- [Exercise brief]:
Everything in the listing below from the line containing "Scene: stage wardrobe" through the line containing "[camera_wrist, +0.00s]" should be repeated exactly; leave out every other line.

- [Provided data]:
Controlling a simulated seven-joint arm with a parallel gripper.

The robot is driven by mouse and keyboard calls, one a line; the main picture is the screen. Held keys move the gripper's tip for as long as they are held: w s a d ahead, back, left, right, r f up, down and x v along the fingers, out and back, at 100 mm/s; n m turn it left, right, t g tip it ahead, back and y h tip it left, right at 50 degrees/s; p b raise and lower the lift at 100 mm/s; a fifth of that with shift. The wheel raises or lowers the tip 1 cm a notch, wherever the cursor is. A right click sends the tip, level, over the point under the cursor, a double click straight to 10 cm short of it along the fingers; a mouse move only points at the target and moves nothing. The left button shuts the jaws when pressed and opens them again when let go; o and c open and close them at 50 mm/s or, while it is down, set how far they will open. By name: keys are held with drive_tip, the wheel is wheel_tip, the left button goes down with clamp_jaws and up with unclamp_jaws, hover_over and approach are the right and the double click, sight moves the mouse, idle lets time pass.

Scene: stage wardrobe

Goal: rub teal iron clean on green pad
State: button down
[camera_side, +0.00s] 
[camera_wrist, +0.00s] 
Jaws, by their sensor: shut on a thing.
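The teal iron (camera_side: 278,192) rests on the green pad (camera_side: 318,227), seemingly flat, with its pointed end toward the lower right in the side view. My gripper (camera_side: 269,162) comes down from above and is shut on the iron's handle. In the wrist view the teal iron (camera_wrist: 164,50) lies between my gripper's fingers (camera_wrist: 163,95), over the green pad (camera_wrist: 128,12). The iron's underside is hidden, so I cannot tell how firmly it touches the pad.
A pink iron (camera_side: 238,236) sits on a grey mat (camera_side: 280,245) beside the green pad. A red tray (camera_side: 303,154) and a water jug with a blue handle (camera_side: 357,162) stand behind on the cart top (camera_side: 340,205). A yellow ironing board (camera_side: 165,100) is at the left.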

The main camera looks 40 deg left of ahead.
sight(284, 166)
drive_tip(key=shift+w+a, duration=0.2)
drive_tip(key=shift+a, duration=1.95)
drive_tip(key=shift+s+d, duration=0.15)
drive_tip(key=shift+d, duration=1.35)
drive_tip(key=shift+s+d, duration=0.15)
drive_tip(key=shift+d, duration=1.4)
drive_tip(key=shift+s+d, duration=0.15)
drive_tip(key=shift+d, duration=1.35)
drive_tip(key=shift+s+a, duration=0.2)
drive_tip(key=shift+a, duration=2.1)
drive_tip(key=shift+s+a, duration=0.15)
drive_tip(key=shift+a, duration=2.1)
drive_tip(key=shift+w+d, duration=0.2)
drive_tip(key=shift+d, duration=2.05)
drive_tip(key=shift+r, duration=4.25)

- [Result of the exercise]:
Scene: stage wardrobe

Goal: rub teal iron clean on green pad
State: button down
[camera_side, +0.00s] 
[camera_wrist, +0.00s] 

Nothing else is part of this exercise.